Valquíria: "R$ 40 mil".
São R$ 20 mil pelo casamento com ela e R$ 20 mil pelo casamento com ele. E a irmã da Simone, de Limeira, diz que também topa se casar por dinheiro.
"Quero. Estou cobrando o mesmo preço", diz a irmã de Simone.
Depois dos cinco contatos ao vivo, três mandaram emails reafirmando o interesse no casório de aparências.
A Fátima, de São Paulo, pede urgência para fechar o negócio.
A Valquíria quer saber o que nosso repórter achou da conversa em Salvador.
E a Iná, de Curitiba, fixou o preço do casamento em R$ 15 mil. Mas diz que espera uma contraproposta.
Já Simone e a irmã fizeram questão de nos levar ao cartório para pegar informações sobre os procedimentos.
Elas foram bem preparadas pra encenar a farsa. Levaram as alianças que tinham mostrado no primeiro encontro.
No cartório, uma funcionária nos deu informações sobre os procedimentos para casar. Depois, não encontramos as irmãs de novo.
E a Vânia, de Guarulhos, marca um segundo encontro para receber parte da primeira parcela de R$ 2 mil.
É a comprovação do golpe. E, ela ainda posou para imagens que ajudariam a enganar as autoridades.

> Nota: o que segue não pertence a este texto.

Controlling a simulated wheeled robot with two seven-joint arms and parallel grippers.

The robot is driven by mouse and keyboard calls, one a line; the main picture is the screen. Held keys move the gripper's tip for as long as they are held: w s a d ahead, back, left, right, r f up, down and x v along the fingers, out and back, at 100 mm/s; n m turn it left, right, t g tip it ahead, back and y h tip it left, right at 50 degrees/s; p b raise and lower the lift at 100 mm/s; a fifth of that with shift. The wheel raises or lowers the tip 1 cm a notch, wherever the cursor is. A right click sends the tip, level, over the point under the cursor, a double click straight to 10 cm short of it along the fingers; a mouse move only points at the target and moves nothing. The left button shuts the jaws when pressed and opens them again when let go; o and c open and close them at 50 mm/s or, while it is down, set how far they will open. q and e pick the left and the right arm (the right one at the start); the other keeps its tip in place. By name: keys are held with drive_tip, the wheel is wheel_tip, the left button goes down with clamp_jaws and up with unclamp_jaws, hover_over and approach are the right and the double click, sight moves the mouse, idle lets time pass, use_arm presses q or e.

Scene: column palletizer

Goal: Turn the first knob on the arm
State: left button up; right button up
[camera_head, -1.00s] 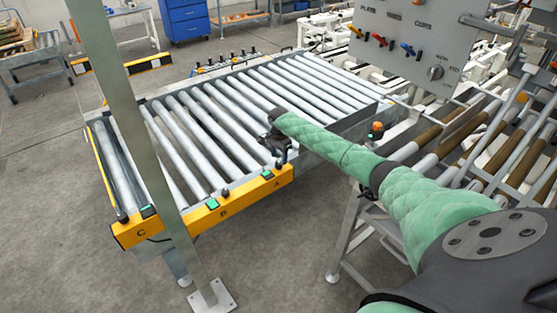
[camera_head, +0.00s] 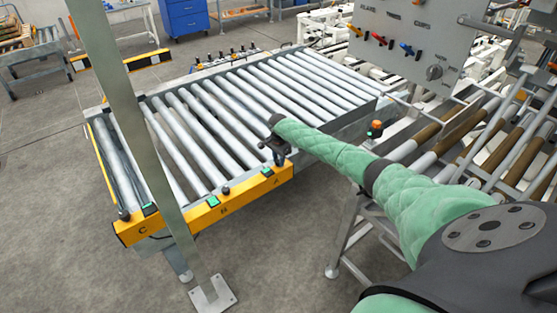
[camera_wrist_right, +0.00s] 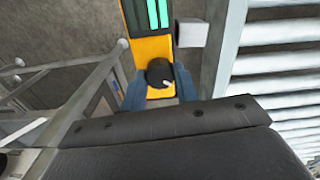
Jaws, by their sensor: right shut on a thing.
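The yellow arm (camera_head: 205,218) runs along the front edge of the roller table, with labels C, B and A. A black knob (camera_head: 124,216) stands near C and another (camera_head: 226,190) near B. My right gripper (camera_head: 277,160) is at the end by A and covers the knob there in the head view. In the right wrist view, its blue fingertips (camera_wrist_right: 160,88) are on both sides of this round black knob (camera_wrist_right: 160,72), shut on it. A green light (camera_wrist_right: 158,14) shows beyond it on the yellow arm. My left gripper is out of view.
The roller table (camera_head: 245,95) lies behind the yellow arm. A grey post (camera_head: 150,150) stands in front, at left. A grey panel (camera_head: 405,35) with coloured levers stands at back right. An orange button (camera_head: 375,128) is right of my gripper.

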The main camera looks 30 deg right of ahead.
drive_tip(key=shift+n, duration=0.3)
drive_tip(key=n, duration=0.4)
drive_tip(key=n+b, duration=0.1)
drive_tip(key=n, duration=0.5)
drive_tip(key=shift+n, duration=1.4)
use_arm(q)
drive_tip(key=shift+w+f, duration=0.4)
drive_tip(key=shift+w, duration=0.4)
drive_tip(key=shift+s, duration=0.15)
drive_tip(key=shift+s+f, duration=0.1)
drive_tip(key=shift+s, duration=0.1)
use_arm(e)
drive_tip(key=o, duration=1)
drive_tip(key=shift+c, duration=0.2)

Depois desse encontro, ela ainda procurou o nosso repórter para continuar a transação. Mas nós não respondemos. Esse tipo de casamento é crime.

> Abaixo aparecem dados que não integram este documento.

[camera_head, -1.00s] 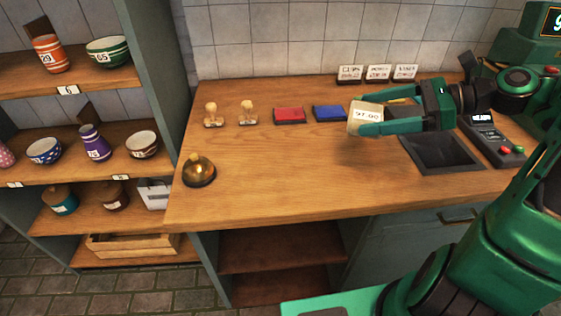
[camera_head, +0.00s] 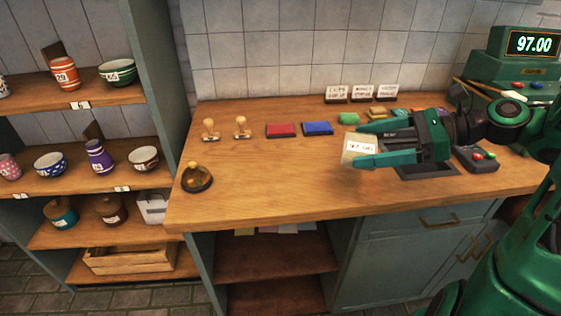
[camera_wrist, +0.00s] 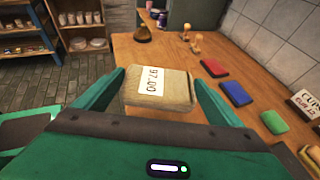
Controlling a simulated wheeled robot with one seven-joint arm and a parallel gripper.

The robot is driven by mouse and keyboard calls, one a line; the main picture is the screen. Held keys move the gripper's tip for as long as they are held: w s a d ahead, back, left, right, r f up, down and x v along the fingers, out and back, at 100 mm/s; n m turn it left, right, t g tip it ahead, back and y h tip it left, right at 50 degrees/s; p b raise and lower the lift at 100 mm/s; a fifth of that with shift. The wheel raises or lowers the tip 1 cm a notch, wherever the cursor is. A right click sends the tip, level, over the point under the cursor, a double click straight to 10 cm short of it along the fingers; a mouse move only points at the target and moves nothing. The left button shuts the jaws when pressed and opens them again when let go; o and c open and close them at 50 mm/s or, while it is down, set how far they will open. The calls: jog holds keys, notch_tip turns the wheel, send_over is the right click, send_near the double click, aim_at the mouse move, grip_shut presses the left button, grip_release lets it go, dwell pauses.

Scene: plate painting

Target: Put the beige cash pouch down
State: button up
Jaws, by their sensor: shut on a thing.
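The beige cash pouch (camera_head: 360,147) has a white label, which reads 97.00 in the wrist view. In the wrist view the pouch (camera_wrist: 158,88) sits between both fingers. My gripper (camera_head: 366,150) is shut on it and holds it over the wooden counter (camera_head: 270,190), in front of the blue pad. Whether the pouch touches the counter I cannot tell. A dark tray (camera_head: 425,173) set in the counter shows partly behind my gripper.
Two stamps, a red pad (camera_head: 281,130), a blue pad (camera_head: 317,128) and a bell (camera_head: 196,177) stand on the counter. A register (camera_head: 520,60) reads 97.00. The counter's front middle is clear.

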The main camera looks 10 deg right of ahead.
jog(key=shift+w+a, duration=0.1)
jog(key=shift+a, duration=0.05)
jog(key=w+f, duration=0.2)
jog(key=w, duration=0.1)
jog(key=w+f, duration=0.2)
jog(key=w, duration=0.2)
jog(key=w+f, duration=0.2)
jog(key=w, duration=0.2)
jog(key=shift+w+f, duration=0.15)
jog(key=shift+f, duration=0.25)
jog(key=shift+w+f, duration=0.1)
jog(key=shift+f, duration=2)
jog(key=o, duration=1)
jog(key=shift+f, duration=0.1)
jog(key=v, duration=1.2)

"O artigo 299 do Código Penal atribui a conduta de falsidade ideológica para este tipo de comportamento. Então se ele está omitindo ou inserindo informação falsa, e nesse caso ele está fazendo isso em um documento público, a pena é de um a cinco anos mais multa", afirmou Nilton Cesar Flôres, professor e advogado especialista em Direito Migratório.
"O estrangeiro que está clandestino no país ou irregular no país, a ele é imposta uma multa por estada irregular e ele é notificado a deixar o país, sob pena de deportação", destacou Izaura Miranda, diretora do Departamento de Estrangeiros - MJ.
"O amor é tudo de bom na vida", declarou Vânia.